Would it be possible to quote, exactly and in full, the lines from the one with "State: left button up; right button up" through the end of the entries below?
** START OF DATA SHOWN **
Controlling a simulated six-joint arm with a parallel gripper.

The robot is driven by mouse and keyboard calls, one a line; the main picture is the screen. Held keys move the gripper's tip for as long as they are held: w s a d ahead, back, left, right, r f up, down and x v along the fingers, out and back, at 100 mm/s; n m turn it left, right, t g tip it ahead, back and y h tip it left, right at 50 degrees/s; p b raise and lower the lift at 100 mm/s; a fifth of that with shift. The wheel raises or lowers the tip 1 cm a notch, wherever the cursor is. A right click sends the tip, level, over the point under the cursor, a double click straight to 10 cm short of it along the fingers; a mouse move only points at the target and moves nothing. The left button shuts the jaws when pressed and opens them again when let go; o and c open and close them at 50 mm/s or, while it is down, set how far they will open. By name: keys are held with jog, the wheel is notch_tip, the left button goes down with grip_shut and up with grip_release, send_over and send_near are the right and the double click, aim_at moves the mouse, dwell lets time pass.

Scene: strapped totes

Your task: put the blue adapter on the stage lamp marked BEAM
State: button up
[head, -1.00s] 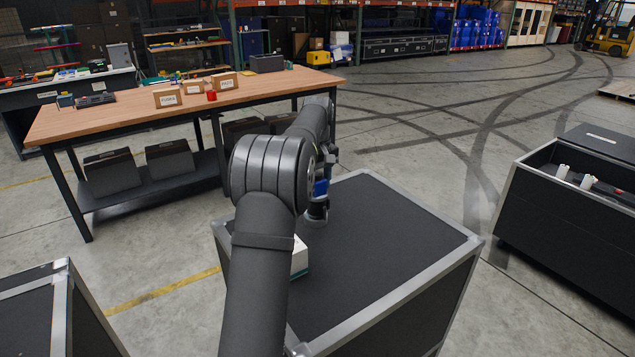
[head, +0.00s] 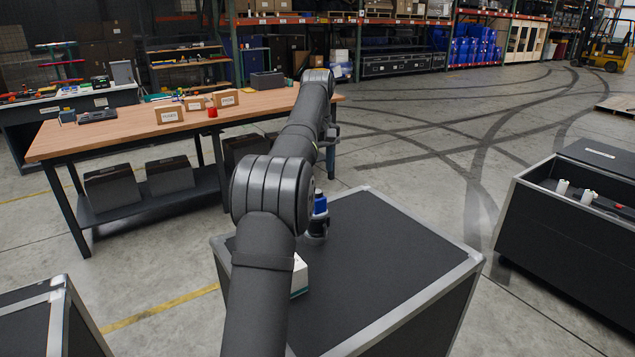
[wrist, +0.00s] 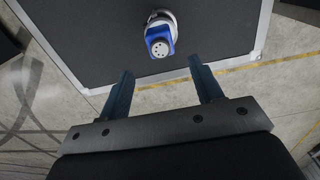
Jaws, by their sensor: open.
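The blue adapter (head: 320,204) sits upright on a dark round holder on top of the black case in the middle. In the wrist view the blue adapter (wrist: 160,42) shows its pale round face with several dark holes. My gripper (wrist: 161,66) is open and empty, its two teal fingers apart, with the adapter beyond the fingertips and not between them. In the head view my own arm hides most of the gripper. I cannot make out a stage lamp or the word BEAM in these views.
The black case (head: 395,262) has metal edges and a small white box (head: 299,276) on it, partly behind my arm. A wooden bench (head: 110,139) with small labelled cartons stands behind left. An open case (head: 520,210) holding white cylinders stands at right.

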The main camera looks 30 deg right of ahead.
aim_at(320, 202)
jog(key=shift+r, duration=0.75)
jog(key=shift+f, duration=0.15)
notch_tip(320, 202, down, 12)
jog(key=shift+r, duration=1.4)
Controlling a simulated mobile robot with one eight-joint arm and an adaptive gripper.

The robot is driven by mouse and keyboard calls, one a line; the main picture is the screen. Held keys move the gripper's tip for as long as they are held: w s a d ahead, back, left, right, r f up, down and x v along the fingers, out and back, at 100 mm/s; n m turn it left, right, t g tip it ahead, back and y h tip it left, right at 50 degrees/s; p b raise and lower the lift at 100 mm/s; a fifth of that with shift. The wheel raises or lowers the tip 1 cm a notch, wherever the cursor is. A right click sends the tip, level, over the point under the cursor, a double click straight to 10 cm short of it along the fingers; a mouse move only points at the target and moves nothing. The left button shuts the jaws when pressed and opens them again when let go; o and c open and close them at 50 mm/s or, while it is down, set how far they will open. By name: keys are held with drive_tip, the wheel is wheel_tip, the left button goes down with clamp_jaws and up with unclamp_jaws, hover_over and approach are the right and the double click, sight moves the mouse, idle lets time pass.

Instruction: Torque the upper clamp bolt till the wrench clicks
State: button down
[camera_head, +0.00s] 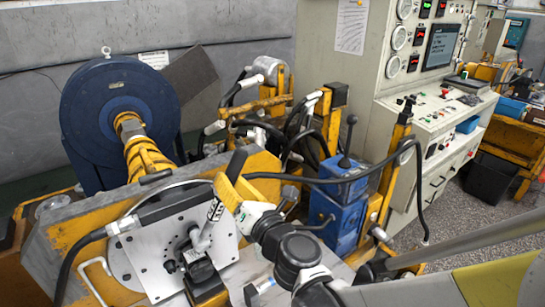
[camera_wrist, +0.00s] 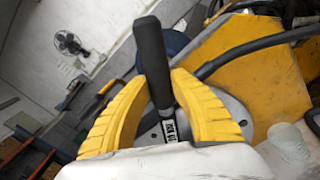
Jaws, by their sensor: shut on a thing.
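My gripper (camera_head: 230,186) is shut on the torque wrench, with its yellow fingers on either side of the handle. The wrench's black grip (camera_head: 238,162) sticks up past the fingers, and its silver, labelled shaft (camera_head: 209,222) slants down toward the grey motor plate (camera_head: 152,245). In the wrist view the black grip (camera_wrist: 152,60) stands between the fingers (camera_wrist: 160,85), with the label (camera_wrist: 170,130) below. The wrench's lower end is near dark fittings (camera_head: 194,255) on the plate. I cannot make out the upper clamp bolt or whether the wrench sits on it.
A black hose (camera_head: 80,246) joins the plate at left. A blue valve block (camera_head: 338,197) with a lever stands right of the wrench, and another hose (camera_head: 330,180) arches behind my gripper. A blue drum (camera_head: 95,110) and a control console (camera_head: 430,120) stand farther back.

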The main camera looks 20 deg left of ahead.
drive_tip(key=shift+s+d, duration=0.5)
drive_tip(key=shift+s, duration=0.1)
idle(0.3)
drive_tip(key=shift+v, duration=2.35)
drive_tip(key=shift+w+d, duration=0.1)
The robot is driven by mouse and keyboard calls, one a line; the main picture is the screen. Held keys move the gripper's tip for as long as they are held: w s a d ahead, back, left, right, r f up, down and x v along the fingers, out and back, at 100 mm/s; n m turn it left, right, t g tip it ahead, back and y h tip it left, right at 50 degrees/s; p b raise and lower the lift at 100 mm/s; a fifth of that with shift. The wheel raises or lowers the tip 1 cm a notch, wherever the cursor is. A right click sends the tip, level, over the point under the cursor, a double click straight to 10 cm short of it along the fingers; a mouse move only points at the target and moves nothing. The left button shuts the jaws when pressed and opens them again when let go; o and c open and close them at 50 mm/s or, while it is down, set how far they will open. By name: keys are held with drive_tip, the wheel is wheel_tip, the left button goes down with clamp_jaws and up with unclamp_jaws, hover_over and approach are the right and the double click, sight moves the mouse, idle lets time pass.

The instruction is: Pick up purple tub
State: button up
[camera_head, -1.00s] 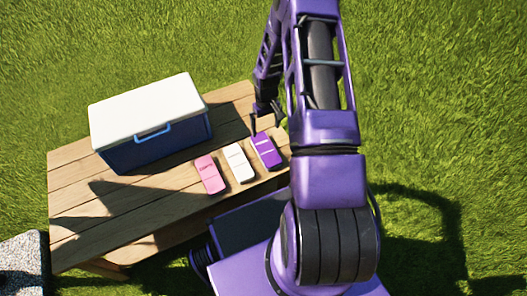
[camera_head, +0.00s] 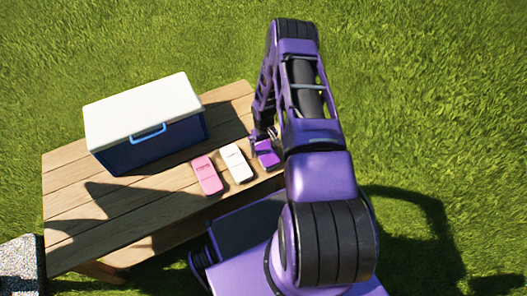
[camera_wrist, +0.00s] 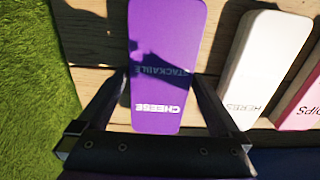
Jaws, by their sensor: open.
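The purple tub (camera_head: 267,154) lies on the wooden table at the right end of a row of tubs in the head view. In the wrist view the purple tub (camera_wrist: 163,60) fills the upper middle, with "STACKABLE" and "CHEESE" printed on it. My gripper (camera_wrist: 165,78) is open, with one finger to each side of the tub's near part in the wrist view. I cannot tell whether the fingers touch it. In the head view my gripper (camera_head: 263,137) is at the tub's far end, partly hidden by my arm.
A white tub (camera_head: 236,163) stands beside the purple one, then a pink tub (camera_head: 207,175). A blue cooler with a white lid (camera_head: 147,115) stands at the back left. The table's (camera_head: 90,215) front left is clear. Grass lies beyond the table edge.

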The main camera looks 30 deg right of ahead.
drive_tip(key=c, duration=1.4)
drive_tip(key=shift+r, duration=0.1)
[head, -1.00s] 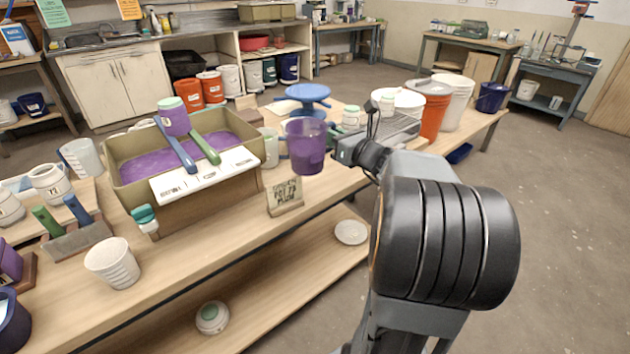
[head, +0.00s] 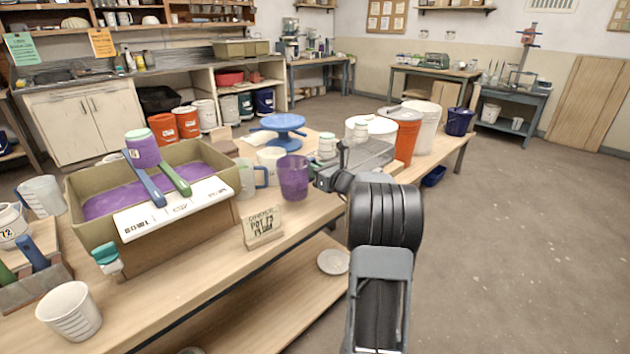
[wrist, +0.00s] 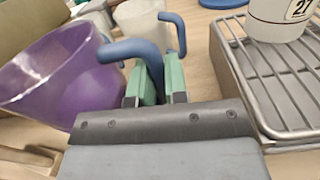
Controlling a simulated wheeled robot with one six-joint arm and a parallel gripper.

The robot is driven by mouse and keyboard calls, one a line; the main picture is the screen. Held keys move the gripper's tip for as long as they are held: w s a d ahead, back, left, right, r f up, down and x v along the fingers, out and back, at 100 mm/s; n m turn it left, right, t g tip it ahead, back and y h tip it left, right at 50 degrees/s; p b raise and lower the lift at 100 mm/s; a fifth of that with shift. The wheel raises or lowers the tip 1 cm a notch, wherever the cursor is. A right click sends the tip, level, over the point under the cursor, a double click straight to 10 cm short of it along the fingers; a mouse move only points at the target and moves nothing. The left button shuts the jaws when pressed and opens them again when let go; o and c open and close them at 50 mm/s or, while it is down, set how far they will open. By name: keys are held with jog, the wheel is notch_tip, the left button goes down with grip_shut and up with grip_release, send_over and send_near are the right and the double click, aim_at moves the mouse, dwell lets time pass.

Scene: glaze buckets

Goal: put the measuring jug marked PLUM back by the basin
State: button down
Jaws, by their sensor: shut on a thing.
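A translucent purple measuring jug (head: 293,178) is at the table's right part, to the right of the basin. It also shows at the left of the wrist view (wrist: 50,75), with a blue handle (wrist: 130,50). My gripper (head: 322,178) is shut on this handle with its green-tipped fingers (wrist: 155,82). The jug is roughly upright; I cannot tell whether its base touches the table. No PLUM marking is readable on it. The tan basin (head: 205,218) holds purple glaze.
Pale jugs stand close behind the purple one, one with a blue handle (head: 262,177). A wire rack (wrist: 285,95) with a numbered jar (wrist: 280,18) is right of my gripper. A blue turntable (head: 278,125) and an orange bucket (head: 405,137) stand farther back.

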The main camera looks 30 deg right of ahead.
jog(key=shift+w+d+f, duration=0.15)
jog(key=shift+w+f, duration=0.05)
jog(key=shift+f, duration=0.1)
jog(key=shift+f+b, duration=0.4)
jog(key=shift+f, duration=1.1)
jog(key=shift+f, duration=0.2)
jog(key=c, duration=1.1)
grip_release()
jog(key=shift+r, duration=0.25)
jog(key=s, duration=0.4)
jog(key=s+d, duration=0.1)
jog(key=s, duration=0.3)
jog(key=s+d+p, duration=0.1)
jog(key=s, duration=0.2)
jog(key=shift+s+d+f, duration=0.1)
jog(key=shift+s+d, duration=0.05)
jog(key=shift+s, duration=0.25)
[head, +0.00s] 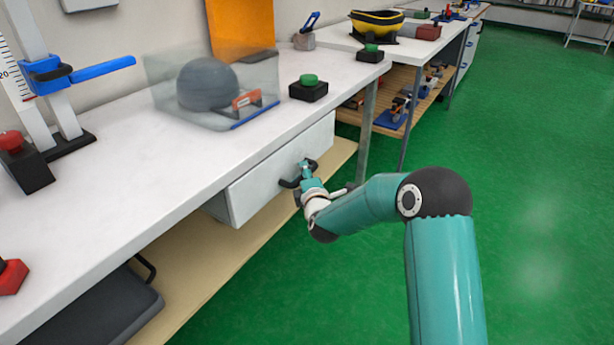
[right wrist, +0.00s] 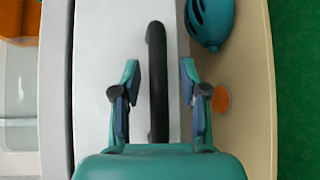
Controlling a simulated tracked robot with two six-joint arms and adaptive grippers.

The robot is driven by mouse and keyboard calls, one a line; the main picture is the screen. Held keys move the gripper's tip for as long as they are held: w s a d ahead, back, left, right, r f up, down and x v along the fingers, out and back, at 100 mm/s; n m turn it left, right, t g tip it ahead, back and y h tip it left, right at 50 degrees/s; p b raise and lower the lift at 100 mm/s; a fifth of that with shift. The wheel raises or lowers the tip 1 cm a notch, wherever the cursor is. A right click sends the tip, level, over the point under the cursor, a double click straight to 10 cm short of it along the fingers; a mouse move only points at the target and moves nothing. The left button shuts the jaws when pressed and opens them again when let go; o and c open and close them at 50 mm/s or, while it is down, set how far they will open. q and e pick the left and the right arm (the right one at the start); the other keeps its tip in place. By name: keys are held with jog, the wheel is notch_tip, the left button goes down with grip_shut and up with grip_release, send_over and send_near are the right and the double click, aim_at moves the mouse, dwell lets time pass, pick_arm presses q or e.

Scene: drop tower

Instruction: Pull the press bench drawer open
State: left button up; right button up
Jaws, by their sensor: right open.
** END OF DATA SHOWN **
- [THE ANSWER]
State: left button up; right button up
Jaws, by their sensor: right open.

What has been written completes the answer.